Scientific Integrity Policies.. Unintended Consequences?

Like so many things, “scientific integrity” sounds good. But as I pointed out in some posts on Roger Pielke, Jr.’s blog a while back, good public policy is never built on a foundation of fuzzy concepts. Here are the posts: A Policy Practitioner Deconstructs the Science Integrity Guidelines- The President’s Memo, I. and More Deconstruction of “Science Integrity”: The President’s Memo Principles.

So after much ado, including easily hundreds of thousands of taxpayers’ dollars worth of the usual DC kinds of work- involving meetings, discussing things, drafting documents, editing, and multiple levels of review, we have the situation described today in Roger’s blog here about the Interior Dept. Nothing could have been more predictable, IMHO. Of course, a good scientific dispute is the most fun way to learn about science!

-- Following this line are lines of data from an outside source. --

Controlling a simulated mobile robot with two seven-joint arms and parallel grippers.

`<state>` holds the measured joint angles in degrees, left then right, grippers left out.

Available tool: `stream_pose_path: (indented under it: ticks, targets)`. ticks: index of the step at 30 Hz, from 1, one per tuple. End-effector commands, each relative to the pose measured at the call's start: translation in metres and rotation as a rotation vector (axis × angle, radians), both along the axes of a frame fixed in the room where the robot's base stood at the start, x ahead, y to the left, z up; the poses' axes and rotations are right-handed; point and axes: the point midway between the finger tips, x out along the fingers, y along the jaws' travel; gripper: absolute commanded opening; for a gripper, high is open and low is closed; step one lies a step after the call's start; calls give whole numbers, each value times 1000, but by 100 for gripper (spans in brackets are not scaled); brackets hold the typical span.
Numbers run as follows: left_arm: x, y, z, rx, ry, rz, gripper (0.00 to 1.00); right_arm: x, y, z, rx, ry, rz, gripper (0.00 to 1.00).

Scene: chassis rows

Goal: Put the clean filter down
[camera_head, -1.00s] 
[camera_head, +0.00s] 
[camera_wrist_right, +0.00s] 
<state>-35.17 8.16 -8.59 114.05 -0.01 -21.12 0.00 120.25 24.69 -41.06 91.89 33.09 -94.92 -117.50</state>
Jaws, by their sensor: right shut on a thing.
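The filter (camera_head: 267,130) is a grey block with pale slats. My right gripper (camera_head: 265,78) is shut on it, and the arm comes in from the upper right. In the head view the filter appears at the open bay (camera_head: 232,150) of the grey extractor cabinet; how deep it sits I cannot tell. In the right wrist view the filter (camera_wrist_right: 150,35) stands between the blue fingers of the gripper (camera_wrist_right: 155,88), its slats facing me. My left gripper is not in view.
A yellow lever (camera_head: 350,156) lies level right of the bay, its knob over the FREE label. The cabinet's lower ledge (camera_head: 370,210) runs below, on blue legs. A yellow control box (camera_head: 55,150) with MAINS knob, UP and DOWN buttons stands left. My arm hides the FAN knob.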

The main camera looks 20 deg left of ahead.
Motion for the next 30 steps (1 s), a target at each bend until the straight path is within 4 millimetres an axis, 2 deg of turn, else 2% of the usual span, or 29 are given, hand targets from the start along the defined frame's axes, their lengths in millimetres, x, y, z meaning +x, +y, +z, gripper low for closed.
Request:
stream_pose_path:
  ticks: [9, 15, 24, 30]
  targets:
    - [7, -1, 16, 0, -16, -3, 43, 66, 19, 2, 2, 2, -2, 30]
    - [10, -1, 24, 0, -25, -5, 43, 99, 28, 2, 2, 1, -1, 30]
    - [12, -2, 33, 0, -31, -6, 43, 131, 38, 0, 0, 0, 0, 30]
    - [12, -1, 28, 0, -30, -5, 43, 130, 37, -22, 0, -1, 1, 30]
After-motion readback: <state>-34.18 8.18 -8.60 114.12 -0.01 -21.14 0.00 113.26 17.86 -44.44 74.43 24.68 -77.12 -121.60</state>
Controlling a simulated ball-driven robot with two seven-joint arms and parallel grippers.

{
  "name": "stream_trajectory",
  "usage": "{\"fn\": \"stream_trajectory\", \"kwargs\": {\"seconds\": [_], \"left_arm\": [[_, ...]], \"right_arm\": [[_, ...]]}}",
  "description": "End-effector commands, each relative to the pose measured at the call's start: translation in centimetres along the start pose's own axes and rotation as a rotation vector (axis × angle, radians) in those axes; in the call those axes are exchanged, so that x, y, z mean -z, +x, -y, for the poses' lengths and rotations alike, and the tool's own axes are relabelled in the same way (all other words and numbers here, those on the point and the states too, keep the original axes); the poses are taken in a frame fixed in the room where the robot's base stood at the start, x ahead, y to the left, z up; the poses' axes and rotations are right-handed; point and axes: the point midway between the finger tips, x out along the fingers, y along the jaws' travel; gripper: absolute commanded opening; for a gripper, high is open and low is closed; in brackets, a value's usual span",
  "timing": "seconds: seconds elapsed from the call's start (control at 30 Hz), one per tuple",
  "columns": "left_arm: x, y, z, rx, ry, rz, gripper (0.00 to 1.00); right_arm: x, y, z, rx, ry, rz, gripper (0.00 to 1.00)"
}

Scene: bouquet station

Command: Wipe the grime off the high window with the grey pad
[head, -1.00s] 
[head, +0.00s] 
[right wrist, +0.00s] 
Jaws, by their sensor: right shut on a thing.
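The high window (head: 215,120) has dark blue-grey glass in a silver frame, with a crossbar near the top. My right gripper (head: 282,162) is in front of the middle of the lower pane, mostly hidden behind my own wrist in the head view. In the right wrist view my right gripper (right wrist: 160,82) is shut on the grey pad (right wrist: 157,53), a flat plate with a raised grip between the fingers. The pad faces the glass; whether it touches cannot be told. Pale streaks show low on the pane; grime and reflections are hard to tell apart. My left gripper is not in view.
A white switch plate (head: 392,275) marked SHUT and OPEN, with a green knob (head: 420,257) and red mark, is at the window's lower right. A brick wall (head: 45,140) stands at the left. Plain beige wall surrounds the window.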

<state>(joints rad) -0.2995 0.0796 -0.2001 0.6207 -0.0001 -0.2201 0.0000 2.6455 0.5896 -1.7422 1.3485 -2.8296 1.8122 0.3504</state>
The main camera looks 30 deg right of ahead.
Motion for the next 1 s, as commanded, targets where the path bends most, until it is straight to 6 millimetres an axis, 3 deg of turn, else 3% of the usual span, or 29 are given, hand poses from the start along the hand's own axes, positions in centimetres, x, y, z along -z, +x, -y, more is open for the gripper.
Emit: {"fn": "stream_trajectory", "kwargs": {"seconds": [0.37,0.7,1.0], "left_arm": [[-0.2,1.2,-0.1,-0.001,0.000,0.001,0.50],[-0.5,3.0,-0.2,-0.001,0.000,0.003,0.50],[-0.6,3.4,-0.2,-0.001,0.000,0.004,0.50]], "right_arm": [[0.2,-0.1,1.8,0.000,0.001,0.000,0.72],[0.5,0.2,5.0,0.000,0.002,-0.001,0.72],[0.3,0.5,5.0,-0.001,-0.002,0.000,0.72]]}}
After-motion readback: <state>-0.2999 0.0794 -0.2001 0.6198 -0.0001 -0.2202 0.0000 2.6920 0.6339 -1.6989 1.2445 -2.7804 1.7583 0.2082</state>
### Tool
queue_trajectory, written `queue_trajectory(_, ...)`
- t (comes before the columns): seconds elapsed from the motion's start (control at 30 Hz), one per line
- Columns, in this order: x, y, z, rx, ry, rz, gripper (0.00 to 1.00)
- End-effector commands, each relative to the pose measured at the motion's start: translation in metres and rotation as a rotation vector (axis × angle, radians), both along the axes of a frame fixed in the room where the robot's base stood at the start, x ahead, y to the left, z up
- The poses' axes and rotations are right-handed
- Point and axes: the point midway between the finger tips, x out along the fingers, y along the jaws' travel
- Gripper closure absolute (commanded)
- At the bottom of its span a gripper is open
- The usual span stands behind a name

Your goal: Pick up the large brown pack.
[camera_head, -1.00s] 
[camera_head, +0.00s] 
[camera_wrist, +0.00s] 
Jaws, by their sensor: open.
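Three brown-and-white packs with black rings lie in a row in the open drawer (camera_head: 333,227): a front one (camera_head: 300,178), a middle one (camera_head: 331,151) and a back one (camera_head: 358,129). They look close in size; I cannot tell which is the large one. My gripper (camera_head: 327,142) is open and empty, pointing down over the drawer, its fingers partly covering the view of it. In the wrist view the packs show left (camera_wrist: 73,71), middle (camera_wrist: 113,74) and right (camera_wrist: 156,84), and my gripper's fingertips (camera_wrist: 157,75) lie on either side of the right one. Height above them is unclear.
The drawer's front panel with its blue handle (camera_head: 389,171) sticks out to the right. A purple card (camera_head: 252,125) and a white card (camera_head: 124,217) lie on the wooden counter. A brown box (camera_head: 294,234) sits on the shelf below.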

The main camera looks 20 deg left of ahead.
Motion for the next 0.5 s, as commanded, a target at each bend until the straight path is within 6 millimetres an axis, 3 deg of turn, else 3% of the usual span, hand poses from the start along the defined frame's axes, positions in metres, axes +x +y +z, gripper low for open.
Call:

Here’s the end of Roger’s post:

Who decides what information should and should not be included? Who gets to second guess agency policy makers and the press office on what information should be included or not included? I testified on this issue in 2007 before the House Government Reform Committee during the period when the Bush Administration received similar criticisms (here in PDF). At the time I wrote:

[N]o information management policy can ever hope to eliminate political considerations in the preparation of government reports with scientific content
The issues remain much the same today under a different administration. Even though the political context has changed, the underlying dynamics have not.

The Houser case will likely prompt some additional thinking about these issues and what it means to try to regulate or otherwise manage the scientific content of agency information. I suspect that eventually agencies will have to accept the reality that in many if not most cases the proper place for debate over agency decisions and communications is simply in the broader political arena as part of ongoing policy debate.

As it stands, the DOI scientific integrity policy may foreshadow ever more disputes over science between career government employees and political appointees, and perhaps even a further politicization of agency science. This is probably not the outcome expected or desired by the Obama Administration when putting forward a call for agency integrity guidelines.